───── Exercise inputs ─────
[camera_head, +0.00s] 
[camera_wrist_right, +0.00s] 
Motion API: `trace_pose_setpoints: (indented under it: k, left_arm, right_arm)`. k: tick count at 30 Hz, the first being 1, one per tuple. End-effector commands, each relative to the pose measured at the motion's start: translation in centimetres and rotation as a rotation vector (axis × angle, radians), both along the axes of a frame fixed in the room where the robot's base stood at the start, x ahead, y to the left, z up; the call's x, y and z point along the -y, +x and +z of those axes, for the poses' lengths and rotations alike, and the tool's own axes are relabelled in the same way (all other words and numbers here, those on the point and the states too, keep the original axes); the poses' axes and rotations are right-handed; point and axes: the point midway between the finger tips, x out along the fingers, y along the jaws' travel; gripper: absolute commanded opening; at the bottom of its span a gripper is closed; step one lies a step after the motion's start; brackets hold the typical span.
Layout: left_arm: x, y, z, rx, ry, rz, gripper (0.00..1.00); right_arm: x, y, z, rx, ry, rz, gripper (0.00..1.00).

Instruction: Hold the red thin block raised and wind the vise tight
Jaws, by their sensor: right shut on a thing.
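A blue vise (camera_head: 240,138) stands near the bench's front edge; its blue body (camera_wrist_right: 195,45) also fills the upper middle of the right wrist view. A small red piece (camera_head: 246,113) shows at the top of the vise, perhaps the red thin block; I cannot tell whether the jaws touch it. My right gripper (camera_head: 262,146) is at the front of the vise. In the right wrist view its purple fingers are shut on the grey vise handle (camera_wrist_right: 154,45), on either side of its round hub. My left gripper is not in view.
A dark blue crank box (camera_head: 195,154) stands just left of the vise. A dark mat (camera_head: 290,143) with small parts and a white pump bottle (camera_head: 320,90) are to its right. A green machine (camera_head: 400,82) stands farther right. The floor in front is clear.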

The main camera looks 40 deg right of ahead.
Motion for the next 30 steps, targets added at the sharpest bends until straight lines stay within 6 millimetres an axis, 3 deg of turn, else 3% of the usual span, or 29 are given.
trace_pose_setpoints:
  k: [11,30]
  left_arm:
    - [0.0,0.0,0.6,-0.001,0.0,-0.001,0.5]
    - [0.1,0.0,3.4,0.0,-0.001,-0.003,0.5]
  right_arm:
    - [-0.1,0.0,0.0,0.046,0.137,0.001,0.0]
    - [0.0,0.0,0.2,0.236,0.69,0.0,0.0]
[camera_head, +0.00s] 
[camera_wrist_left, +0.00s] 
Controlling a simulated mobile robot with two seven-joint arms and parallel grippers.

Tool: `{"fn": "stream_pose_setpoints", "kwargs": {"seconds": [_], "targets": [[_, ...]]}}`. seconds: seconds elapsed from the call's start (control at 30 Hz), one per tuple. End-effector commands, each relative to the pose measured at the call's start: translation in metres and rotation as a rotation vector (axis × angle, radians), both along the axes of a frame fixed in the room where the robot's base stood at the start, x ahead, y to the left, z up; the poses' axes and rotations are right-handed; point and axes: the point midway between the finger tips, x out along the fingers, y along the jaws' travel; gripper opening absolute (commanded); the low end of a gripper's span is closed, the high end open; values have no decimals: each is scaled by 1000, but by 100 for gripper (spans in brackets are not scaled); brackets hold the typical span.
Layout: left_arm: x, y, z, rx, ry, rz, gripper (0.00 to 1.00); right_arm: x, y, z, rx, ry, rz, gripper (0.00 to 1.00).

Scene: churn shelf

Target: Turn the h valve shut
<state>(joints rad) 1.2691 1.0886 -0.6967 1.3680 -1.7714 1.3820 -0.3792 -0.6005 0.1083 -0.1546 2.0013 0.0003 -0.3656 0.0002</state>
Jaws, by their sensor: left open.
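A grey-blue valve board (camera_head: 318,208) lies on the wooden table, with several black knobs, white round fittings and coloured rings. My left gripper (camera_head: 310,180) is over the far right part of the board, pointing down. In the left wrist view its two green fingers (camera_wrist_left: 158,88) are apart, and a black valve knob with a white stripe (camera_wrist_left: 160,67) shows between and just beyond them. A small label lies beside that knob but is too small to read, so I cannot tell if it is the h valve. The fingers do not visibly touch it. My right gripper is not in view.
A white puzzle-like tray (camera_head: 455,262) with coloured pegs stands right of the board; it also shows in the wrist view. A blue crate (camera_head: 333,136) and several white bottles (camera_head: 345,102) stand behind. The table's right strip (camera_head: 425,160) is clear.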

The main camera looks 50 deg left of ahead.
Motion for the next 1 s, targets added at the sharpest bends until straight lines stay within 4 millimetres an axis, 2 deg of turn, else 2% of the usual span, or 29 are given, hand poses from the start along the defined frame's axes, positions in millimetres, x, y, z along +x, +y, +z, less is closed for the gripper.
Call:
─────
───── Exercise inputs ─────
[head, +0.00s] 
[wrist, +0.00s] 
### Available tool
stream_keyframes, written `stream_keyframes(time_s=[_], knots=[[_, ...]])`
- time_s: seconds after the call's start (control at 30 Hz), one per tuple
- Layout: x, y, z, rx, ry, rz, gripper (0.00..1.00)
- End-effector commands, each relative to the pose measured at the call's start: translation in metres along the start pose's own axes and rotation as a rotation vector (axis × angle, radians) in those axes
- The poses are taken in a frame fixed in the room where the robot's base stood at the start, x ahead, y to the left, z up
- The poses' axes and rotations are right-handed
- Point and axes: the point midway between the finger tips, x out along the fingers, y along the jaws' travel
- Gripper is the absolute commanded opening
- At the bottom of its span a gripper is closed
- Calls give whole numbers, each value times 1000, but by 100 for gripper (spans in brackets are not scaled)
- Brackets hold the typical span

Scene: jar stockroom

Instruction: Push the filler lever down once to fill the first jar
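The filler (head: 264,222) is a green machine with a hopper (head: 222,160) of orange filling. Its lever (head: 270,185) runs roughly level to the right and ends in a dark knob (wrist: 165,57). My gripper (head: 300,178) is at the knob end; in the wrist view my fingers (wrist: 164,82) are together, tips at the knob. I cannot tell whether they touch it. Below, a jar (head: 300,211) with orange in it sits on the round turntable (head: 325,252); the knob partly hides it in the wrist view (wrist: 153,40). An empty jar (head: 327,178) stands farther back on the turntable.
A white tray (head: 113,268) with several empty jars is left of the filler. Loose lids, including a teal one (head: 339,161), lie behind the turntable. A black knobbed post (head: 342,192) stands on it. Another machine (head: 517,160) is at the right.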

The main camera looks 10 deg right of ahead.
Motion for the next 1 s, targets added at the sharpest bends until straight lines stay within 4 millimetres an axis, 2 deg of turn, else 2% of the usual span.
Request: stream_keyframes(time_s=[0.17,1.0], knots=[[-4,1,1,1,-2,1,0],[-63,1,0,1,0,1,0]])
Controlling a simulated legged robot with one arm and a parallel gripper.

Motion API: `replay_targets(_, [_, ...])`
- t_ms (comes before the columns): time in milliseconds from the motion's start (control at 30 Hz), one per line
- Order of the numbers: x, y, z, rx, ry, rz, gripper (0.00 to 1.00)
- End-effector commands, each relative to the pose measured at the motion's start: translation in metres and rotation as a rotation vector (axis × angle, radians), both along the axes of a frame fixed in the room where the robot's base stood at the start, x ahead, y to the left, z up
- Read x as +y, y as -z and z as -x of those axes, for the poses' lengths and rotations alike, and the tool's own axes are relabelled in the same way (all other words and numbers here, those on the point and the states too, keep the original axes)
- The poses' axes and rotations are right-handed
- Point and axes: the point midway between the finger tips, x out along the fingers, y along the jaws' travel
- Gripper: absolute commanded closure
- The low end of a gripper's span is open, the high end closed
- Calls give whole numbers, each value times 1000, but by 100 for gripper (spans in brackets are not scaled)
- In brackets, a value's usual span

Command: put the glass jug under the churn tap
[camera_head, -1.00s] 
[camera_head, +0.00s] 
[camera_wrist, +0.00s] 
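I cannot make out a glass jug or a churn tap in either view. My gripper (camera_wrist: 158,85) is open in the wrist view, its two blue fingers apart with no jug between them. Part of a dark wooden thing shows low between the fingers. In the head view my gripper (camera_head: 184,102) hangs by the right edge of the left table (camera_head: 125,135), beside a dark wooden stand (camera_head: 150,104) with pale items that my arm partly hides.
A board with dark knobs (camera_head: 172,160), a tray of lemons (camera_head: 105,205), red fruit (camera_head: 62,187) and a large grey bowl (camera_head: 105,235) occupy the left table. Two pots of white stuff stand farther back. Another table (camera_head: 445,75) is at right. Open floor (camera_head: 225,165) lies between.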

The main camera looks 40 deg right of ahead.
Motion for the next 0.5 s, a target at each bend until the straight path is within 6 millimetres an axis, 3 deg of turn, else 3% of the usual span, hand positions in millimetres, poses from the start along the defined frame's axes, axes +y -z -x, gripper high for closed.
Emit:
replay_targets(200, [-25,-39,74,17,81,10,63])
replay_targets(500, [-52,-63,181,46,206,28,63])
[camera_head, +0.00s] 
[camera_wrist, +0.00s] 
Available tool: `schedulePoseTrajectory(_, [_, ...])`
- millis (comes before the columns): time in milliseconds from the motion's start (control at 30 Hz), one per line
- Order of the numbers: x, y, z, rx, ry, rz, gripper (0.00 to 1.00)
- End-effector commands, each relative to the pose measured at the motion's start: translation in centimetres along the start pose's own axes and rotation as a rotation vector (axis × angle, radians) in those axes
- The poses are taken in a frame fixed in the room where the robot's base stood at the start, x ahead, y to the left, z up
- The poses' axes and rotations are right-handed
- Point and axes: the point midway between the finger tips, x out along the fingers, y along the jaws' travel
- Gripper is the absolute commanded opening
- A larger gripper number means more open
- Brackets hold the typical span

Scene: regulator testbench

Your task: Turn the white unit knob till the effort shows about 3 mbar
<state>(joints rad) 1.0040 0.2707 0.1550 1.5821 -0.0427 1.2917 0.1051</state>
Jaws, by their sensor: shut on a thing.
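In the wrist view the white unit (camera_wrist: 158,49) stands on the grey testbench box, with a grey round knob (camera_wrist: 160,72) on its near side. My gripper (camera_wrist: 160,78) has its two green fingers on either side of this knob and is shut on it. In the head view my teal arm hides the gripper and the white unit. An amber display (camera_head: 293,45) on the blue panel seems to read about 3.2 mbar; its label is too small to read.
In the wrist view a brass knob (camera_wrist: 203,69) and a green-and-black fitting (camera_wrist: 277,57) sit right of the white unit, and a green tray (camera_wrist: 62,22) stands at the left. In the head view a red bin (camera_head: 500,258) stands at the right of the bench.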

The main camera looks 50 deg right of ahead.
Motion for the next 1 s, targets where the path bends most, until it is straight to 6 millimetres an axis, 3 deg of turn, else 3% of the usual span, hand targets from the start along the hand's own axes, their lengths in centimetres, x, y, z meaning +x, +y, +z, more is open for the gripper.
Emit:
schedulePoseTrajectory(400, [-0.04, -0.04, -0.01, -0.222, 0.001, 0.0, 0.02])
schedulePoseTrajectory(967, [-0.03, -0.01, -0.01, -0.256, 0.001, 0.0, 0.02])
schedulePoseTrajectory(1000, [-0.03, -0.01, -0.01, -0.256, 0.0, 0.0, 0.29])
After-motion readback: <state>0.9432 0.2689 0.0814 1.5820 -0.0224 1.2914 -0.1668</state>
─────
───── Exercise inputs ─────
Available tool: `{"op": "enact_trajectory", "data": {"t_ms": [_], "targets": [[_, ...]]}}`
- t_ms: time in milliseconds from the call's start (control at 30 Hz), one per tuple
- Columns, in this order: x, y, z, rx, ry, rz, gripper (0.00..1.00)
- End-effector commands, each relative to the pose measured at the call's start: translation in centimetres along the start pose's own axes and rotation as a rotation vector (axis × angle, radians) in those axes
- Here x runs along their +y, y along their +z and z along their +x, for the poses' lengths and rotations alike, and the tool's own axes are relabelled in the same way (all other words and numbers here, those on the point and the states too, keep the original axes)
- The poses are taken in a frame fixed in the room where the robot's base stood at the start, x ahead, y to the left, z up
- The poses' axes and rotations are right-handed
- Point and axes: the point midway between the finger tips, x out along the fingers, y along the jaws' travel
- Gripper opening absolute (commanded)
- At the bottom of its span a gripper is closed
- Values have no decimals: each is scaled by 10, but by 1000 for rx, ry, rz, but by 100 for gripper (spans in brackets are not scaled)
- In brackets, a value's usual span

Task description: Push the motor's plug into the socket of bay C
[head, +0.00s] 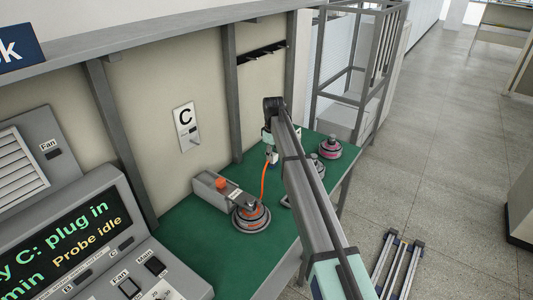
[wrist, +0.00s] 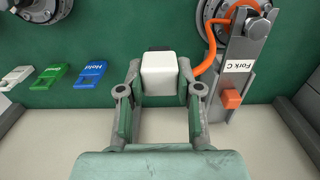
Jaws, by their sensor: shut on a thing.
─────
▶ _What to produce_
State, as a bare number, how many lines of the listing hold the word "decimals".

▶ _Solution to this exercise_
2